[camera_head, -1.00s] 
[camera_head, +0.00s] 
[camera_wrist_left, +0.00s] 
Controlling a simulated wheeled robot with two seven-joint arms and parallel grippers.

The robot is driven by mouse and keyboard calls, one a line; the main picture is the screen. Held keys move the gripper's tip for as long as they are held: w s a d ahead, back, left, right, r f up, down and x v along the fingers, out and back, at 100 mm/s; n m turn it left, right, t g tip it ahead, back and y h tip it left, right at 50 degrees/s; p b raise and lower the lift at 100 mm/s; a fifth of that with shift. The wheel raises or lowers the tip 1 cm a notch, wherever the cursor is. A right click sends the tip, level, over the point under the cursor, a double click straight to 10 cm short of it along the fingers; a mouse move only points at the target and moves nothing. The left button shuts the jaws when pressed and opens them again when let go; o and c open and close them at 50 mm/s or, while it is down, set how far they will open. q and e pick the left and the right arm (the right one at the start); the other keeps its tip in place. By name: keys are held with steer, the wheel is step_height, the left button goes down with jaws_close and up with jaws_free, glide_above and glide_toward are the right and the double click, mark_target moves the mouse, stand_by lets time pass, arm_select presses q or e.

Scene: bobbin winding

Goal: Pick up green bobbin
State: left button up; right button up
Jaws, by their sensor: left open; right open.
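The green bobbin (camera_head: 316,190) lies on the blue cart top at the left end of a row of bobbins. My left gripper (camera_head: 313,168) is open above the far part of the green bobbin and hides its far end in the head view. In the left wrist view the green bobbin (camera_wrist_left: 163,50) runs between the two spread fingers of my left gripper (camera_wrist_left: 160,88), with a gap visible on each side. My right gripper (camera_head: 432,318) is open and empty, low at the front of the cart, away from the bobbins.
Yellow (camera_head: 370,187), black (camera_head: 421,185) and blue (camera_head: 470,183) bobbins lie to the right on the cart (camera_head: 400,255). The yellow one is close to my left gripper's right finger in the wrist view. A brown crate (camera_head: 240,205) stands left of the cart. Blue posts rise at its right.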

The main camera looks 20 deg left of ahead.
• • •
Output all of the data again. Match it exactly.

▶ _Correct response_
[camera_head, -1.00s] 
[camera_head, +0.00s] 
[camera_wrist_left, +0.00s] 
Controlling a simulated wheeled robot with two seven-joint arms and parallel grippers.

The robot is driven by mouse and keyboard calls, one a line; the main picture is the screen. Held keys move the gripper's tip for as long as they are held: w s a d ahead, back, left, right, r f up, down and x v along the fingers, out and back, at 100 mm/s; n m turn it left, right, t g tip it ahead, back and y h tip it left, right at 50 degrees/s; p b raise and lower the lift at 100 mm/s; a fifth of that with shift. The wheel raises or lowers the tip 1 cm a notch, wherever the cursor is. A right click sends the tip, level, over the point under the cursor, a double click straight to 10 cm short of it along the fingers; a mouse move only points at the target and moves nothing. The left button shuts the jaws when pressed and opens them again when let go; o and c open and close them at 50 mm/s or, while it is down, set how far they will open. q and e pick the left and the right arm (the right one at the start); the other keeps its tip in place. By name: keys are held with steer, the wheel is step_height, the left button goes down with jaws_close and up with jaws_free, glide_above and glide_toward are the right and the double click, mark_target moves the mouse, stand_by lets time pass, arm_select presses q or e.

Scene: bobbin winding

Goal: Pick up green bobbin
State: left button up; right button up
Jaws, by their sensor: left open; right open.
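The green bobbin (camera_head: 316,190) lies on the blue cart top at the left end of a row of bobbins. My left gripper (camera_head: 313,168) is open above the far part of the green bobbin and hides its far end in the head view. In the left wrist view the green bobbin (camera_wrist_left: 163,50) runs between the two spread fingers of my left gripper (camera_wrist_left: 160,88), with a gap visible on each side. My right gripper (camera_head: 432,318) is open and empty, low at the front of the cart, away from the bobbins.
Yellow (camera_head: 370,187), black (camera_head: 421,185) and blue (camera_head: 470,183) bobbins lie to the right on the cart (camera_head: 400,255). The yellow one is close to my left gripper's right finger in the wrist view. A brown crate (camera_head: 240,205) stands left of the cart. Blue posts rise at its right.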

The main camera looks 20 deg left of ahead.

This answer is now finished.